Но впереди его и соседних ему бастионов шла целая линия наших верков: Камчатсюй люнет, или, как чаще его называли, Камчатский редут85, попросту Камчатка; вправо шесть больших ложементов, из которых в каждом могло помещаться от 40 до 60 человек. Иногда по ночам высылали в них небольшие команды матросов с двумя горными единорогами под начальством одного офицера, вследствие чего неприятель считал эти ложементы вооруженными верками. Влево от Камчатского редута находились редуты: Селенгинский, Волынский и Забалканская батарея.
Союзники решились овладеть всей этой линией вдруг.

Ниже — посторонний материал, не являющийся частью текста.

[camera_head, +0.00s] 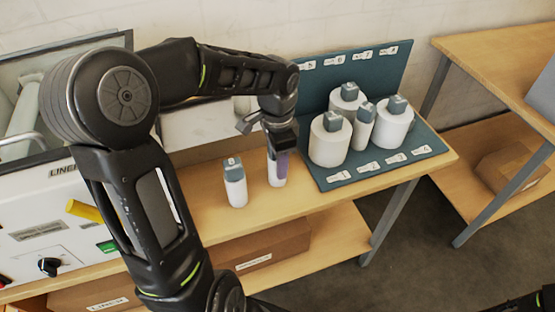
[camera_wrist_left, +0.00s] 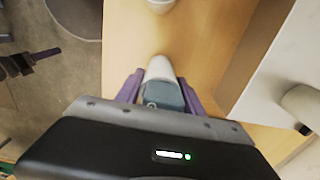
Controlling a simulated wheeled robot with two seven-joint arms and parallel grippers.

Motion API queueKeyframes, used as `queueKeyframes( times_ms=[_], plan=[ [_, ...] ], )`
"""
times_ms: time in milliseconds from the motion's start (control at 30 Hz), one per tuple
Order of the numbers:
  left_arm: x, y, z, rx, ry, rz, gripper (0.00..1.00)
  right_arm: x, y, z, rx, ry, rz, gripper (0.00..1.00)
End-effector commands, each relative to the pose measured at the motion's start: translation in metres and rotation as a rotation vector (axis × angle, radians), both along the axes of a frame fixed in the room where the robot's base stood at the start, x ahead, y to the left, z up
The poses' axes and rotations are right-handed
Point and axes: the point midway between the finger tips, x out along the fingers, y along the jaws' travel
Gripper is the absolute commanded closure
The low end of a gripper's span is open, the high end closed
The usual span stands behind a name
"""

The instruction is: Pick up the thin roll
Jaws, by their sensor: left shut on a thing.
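A blue-grey rack (camera_head: 335,181) with numbered labels stands to the right, holding thick white rolls (camera_head: 329,146) and another thin roll (camera_head: 361,131). The laminator (camera_head: 40,215) is at the left. A second table (camera_head: 490,50) stands at the far right, beyond a floor gap.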

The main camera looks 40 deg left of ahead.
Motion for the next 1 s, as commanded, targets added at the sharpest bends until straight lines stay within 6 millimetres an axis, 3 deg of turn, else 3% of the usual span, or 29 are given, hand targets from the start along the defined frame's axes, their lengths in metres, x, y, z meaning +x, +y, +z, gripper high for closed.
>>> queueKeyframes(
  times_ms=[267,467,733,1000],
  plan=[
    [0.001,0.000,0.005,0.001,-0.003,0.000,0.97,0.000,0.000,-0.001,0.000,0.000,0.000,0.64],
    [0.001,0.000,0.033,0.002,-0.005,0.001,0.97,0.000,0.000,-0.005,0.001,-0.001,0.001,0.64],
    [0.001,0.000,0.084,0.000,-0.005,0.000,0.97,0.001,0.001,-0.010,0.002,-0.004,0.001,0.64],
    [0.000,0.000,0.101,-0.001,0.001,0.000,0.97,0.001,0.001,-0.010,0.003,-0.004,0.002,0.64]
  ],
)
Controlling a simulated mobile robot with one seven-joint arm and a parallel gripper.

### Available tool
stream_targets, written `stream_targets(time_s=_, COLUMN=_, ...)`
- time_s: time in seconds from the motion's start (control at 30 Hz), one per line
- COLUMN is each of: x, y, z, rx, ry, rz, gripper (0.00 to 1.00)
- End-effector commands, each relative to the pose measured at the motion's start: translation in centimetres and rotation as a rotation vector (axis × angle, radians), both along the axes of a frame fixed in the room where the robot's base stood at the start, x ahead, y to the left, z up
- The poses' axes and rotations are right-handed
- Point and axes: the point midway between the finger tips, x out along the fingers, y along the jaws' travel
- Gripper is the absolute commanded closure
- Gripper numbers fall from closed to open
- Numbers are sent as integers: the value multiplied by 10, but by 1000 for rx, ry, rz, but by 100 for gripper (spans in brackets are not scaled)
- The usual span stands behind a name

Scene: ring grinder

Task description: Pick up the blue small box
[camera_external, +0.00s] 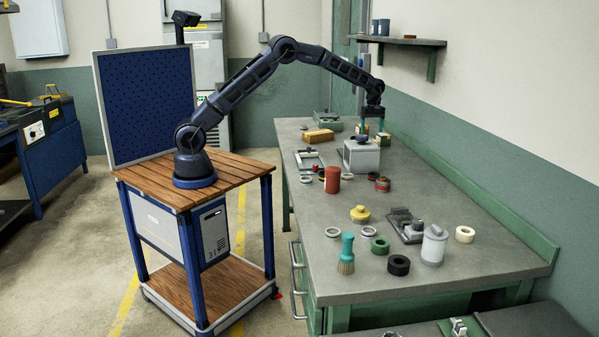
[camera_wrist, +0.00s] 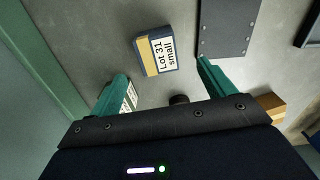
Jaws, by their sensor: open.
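In the wrist view, a small box (camera_wrist: 157,52) with blue edges, a yellow band and a white label reading "Lot 31 small" lies on the grey bench top, slightly tilted in the picture. My gripper (camera_wrist: 162,70) is open, its two teal fingers apart with nothing between them. The box lies beyond the fingertips, roughly in line with the gap. In the external view my gripper (camera_external: 372,127) points down over the far part of the bench, behind a grey block-shaped device (camera_external: 361,157). Small boxes show by the fingers there, but I cannot tell which is the blue one.
In the wrist view a dark grey plate (camera_wrist: 228,24) lies right of the box. Another labelled item (camera_wrist: 130,97) is partly hidden by the left finger. A wooden block (camera_external: 319,136), a red cylinder (camera_external: 333,180) and several rings and tools cover the bench. A green wall ledge (camera_external: 475,192) borders it.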

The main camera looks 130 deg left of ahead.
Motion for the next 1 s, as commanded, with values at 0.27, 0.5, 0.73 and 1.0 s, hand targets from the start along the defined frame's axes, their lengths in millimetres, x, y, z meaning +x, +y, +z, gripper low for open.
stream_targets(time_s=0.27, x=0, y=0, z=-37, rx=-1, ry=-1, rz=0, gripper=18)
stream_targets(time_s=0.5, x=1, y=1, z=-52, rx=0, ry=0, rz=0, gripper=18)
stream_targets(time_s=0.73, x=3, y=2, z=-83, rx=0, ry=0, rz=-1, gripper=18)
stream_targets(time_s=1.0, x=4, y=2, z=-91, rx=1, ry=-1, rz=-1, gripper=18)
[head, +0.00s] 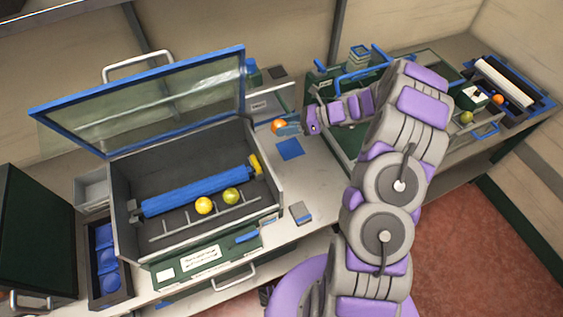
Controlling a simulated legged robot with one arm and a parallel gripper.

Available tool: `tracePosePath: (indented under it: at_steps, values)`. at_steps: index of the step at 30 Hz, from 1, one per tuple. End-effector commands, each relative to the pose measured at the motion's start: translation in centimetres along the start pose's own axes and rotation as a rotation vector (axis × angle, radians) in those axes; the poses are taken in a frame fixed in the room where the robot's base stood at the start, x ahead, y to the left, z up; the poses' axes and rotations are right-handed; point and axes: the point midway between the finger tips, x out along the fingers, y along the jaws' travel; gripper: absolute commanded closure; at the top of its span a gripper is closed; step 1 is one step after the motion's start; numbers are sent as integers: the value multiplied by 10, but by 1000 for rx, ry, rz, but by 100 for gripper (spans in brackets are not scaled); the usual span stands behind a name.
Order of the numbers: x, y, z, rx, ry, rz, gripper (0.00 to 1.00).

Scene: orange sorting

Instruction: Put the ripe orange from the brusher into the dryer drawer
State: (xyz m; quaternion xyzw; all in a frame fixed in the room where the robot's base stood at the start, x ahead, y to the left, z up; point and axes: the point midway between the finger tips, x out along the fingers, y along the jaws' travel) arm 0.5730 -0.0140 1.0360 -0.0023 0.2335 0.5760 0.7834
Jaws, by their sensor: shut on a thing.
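My gripper (284,127) is shut on an orange fruit (278,125), the ripe orange, and holds it to the right of the open box. This box, which looks like the brusher (272,208), has a blue roller (195,191) and a raised blue-framed clear lid (150,100). A green machine with blue bars (318,85) stands behind my arm and may be the dryer. My arm hides part of it, and I cannot tell how its drawer stands.
A blue square (290,148) and a small grey block (300,212) lie on the counter (320,190). At the far right, a blue-framed unit with a white roller (503,82) has another orange (498,99) and a greenish fruit (466,117) nearby. A dark tray (123,295) stands at left.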

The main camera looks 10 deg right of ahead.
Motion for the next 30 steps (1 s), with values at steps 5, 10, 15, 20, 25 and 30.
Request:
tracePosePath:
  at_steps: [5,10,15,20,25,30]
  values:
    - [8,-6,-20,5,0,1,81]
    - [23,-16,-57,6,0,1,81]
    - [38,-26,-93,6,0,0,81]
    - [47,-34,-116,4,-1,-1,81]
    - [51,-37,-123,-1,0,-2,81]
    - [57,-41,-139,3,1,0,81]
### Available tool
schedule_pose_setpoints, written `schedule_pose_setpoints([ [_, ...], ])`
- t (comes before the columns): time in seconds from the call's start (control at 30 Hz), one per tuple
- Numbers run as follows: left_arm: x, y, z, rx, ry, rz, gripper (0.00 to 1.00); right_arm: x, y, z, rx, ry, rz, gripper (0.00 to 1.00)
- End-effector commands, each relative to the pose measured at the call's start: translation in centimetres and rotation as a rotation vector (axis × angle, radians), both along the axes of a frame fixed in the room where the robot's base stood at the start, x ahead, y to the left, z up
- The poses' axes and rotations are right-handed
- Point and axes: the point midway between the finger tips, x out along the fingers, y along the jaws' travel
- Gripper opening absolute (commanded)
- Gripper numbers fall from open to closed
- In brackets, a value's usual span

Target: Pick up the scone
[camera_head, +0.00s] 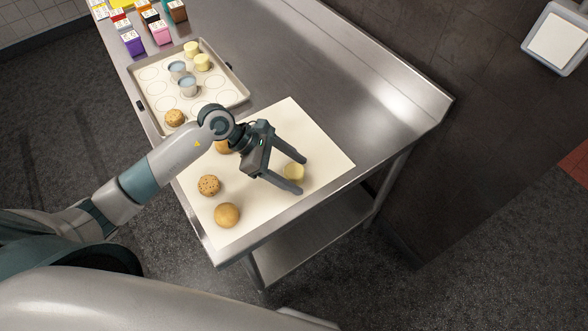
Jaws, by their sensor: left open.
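A pale yellow round piece, which looks like a scone (294,172), sits on the cream sheet (245,225) near its right side. My left gripper (298,176) is open, with one finger on each side of this scone. I cannot tell whether the fingers touch it or how high they are. Two similar pale yellow pieces stand on the baking tray (236,97), one at the back (191,48) and one just in front of it (202,62). My right gripper is not in view.
On the sheet lie a speckled cookie (208,185), a brown bun (227,214) and another bun (222,147) partly behind my arm. The tray also holds two metal cups (188,86) and a brown piece (175,117). Several coloured boxes (133,42) stand at the back left. The steel counter (300,70) is clear beyond the sheet.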

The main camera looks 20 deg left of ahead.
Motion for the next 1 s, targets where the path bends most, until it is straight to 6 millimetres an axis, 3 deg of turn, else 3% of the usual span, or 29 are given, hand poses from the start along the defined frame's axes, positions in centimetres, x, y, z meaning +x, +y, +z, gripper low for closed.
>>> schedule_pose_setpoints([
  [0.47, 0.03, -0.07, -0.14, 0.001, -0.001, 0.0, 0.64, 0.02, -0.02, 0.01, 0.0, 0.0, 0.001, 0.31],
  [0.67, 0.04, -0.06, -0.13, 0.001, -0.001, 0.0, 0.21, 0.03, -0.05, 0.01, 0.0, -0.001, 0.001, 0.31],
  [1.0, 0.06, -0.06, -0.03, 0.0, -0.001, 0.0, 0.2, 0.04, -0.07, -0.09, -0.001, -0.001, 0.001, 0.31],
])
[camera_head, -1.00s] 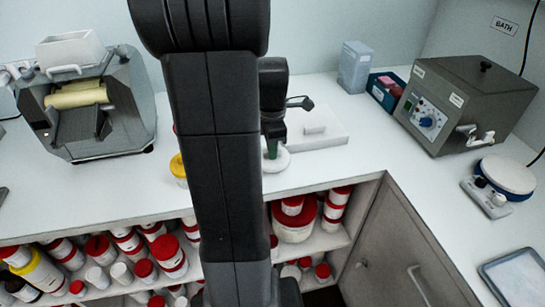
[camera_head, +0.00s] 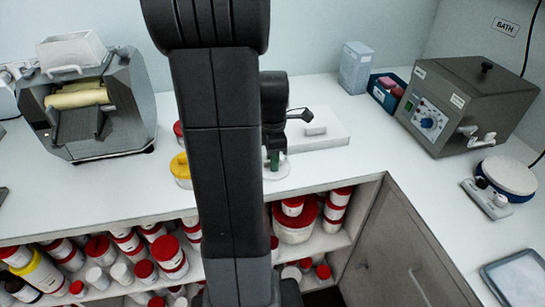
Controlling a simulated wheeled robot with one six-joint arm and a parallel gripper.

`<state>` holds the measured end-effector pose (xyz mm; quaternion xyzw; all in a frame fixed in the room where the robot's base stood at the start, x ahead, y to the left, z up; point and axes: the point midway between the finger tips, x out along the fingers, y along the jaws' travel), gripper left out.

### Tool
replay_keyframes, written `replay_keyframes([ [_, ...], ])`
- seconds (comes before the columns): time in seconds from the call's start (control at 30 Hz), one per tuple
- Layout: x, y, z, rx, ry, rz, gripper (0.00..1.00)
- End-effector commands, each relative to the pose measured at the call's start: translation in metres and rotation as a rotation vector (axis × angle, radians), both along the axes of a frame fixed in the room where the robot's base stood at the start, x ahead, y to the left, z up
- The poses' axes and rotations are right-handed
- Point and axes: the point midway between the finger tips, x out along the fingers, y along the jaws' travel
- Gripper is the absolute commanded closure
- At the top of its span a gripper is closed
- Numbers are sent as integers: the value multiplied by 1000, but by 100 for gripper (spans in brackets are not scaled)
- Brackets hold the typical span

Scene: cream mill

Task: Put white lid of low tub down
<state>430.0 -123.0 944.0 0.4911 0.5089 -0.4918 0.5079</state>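The white lid (camera_head: 283,172) is a pale round disc low over the near part of the white counter, just right of my arm. My gripper (camera_head: 273,160) points down at its middle, with small green fingertips that look shut on it. My arm hides the lid's left side. Whether the lid touches the counter cannot be told. I cannot make out the low tub as a separate thing.
A yellow-lidded jar (camera_head: 180,167) and a red-lidded one (camera_head: 178,128) stand left of my arm. A flat white device (camera_head: 318,133) lies behind the lid. The grey bath (camera_head: 465,105) stands at right. Counter (camera_head: 365,150) between is clear.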

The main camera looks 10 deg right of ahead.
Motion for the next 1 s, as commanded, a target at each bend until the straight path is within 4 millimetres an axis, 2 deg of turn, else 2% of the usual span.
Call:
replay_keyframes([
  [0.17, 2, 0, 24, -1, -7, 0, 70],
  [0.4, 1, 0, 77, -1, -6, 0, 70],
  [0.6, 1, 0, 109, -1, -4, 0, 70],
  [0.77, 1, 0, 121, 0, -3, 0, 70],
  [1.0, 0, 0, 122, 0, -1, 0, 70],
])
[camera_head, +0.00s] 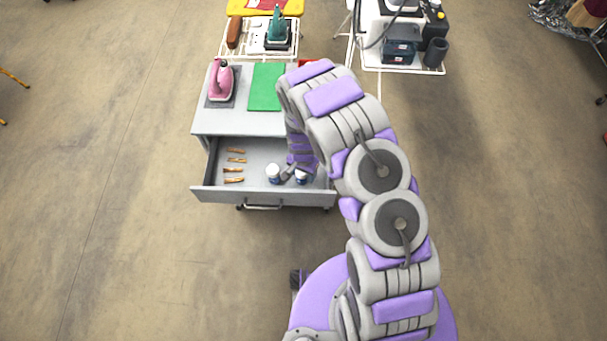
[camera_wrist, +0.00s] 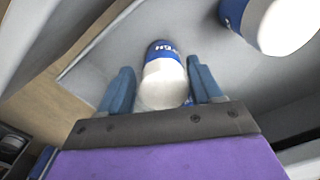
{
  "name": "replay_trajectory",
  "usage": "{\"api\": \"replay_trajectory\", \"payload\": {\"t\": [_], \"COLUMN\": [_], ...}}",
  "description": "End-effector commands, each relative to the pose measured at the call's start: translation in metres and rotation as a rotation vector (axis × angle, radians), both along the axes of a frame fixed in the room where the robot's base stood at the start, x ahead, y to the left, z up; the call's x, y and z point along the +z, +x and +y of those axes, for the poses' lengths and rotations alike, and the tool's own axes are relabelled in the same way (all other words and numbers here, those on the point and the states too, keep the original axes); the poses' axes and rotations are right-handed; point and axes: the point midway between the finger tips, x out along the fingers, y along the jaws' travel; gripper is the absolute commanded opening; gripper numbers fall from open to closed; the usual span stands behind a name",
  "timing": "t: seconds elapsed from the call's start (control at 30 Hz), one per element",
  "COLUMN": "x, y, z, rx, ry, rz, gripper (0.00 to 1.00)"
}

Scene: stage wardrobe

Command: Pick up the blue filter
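Two white cylinders with blue bands lie or stand in the open drawer (camera_head: 222,172); I cannot tell which one is meant by the blue filter. In the head view one cylinder (camera_head: 273,172) is left of my gripper and the other (camera_head: 301,178) is partly hidden by it. In the wrist view one cylinder (camera_wrist: 164,75) is between the two blue fingers of my gripper (camera_wrist: 160,64). The fingers stand apart on either side of it, with a small gap visible at the left. The other cylinder (camera_wrist: 275,22) is at the upper right.
Several wooden clothespin-like pieces (camera_head: 235,170) lie at the drawer's left. On the cabinet top (camera_head: 240,122) are a pink iron (camera_head: 221,82) and a green mat (camera_head: 266,88). White racks with tools stand behind.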

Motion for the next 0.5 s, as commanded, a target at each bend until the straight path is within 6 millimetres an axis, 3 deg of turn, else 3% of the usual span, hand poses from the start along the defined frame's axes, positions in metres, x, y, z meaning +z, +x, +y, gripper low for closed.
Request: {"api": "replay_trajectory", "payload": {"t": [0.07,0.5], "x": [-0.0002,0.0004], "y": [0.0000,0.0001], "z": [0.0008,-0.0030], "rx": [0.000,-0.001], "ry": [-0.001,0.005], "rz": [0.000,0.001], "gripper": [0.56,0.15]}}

Силы атакующих были в то время весьма значительны. Французская армия, заключавшая в себе до 80 тысяч человек, получила подкрепление в 30 тысяч. В начале марта прибыл Омер-Паша с 20 тысячами турок86, а в апреле высадились в Камыше пиемонтцы, прибывая разными отрядами и составив, наконец, армию в 15 тысяч. Английская армия имела тогда около 20 тысяч человек, так что всего у союзников под Севастополем оказалось более полутораста тысяч человек87.
Главнокомандующий французской армии собрал совет из генералов: Воске, Ниеля, Тири, Лебефа, Вере, Далема, Фроссара, Мартемпре и Трошю.
Со стороны англичан были генералы сэр Гарри Джонс, Дакрес, Эри (Airey) и полковник Эди (Adye).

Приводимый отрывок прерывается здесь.